Kelly Burke 

Australian music insiders take aim at ‘tick-a-box’ government funding for festivals

Co-founder of Oztix says events run by companies ultimately owned by multinationals should not be propped up by Australian taxpayers
  
  

Festivalgoers at Splendour in the Grass
Festivalgoers at Splendour in the Grass. The event was cancelled this year but live music operators say giving more money to festivals won’t address structural problems. Photograph: Mark Metcalfe/Getty Images

Live music industry operators have called for Australian governments to pause funding for the festival sector in the aftermath of several cancellations.

The Greens have urged the federal government to find emergency funding in the May budget to support festivals through the current crisis, brought into the spotlight by last month’s cancellation of Splendour in the Grass for 2024.

A Greens spokerson said the party had written to the arts minister, Tony Burke, saying additional money needed to go to local and independently-run events, “not just the big name corporate backed festivals”.

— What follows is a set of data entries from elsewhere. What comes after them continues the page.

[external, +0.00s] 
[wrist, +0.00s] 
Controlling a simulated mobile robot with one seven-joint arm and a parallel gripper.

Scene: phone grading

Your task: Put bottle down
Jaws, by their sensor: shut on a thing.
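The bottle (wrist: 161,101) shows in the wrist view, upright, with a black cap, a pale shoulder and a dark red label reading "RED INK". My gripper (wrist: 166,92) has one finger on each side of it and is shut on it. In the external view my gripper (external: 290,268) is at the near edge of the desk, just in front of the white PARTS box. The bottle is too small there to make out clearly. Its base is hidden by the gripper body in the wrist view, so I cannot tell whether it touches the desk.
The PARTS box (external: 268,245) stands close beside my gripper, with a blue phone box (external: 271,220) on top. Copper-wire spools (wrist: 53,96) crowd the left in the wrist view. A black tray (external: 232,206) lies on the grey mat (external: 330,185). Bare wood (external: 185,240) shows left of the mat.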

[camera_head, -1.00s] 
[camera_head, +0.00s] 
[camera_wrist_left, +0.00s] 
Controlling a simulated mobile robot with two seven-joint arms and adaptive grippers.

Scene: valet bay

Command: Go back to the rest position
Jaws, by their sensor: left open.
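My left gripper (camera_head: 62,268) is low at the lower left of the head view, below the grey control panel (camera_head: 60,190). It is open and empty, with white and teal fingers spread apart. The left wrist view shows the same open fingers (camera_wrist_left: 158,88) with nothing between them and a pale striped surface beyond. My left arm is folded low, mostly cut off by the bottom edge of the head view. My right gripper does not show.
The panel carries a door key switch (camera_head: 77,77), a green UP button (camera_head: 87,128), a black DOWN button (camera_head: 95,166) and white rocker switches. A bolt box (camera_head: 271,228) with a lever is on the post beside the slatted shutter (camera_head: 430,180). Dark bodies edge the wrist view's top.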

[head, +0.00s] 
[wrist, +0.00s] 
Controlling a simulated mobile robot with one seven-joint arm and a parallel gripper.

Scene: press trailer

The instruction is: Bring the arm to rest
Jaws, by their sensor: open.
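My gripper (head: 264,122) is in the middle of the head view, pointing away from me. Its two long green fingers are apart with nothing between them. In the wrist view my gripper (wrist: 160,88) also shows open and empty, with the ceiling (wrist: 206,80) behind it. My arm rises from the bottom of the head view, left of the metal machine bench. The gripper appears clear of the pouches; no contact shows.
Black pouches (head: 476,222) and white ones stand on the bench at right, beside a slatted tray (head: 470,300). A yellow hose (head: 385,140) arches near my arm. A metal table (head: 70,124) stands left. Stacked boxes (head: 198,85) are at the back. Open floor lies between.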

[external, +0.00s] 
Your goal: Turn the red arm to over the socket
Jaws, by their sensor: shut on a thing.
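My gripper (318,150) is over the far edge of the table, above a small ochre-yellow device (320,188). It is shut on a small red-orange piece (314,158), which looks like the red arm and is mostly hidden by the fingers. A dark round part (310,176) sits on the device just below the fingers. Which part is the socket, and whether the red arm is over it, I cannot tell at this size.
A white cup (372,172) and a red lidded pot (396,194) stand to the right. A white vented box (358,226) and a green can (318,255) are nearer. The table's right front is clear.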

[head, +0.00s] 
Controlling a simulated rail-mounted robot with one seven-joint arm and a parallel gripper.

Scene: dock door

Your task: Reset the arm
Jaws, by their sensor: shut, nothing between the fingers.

The day after that announcement a parliamentary inquiry into the live music industry was initiated, inviting submissions on “the impact of current grant and support programs”, among other issues affecting the industry.

On Monday the Victorian government announced it would make available grants of up to $50,000 each to established festival organisers.

But some insiders claim that throwing more money at festivals will not address the industry’s structural problems of ownership concentration and lack of competition.

Guardian Australia has reported that the US-based multinational Live Nation Entertainment, which owns Splendour and a raft of other major festivals in Australia, generated US$22.75bn in total revenue in 2023 and posted a net profit of US$563m.

Live Nation bills itself as “the largest live entertainment company in the world”. Its 2010 merger with one of the world’s largest ticketing companies, Ticketmaster, is now the subject of a US Department of Justice antitrust investigation.

In 2019, Saudi Arabia’s Public Investment Fund, an entity controlled by crown prince Mohammed bin Salman, invested US $500m to become Live Nation’s third-largest shareholder. The fund has come under criticism from human rights organisations for allegedly using investment in entertainment, cultural and sporting events to deflect attention from the country’s poor human rights record.

Since 2021, Live Nation Australia and Secret Sounds, the Australian company in which Live Nation holds a majority share, have received more than $16m in state and federal cultural grants.

Brian “Smash” Chladil, co-founder of Oztix, Australia’s largest independent live music ticketing company, said no multinational should be being propped up by Australian taxpayers.

“I don’t know how this happened, but there is no reason at all that any government should be financially supporting any festival, venue or event that is being promoted by these large foreign owned companies,” he said.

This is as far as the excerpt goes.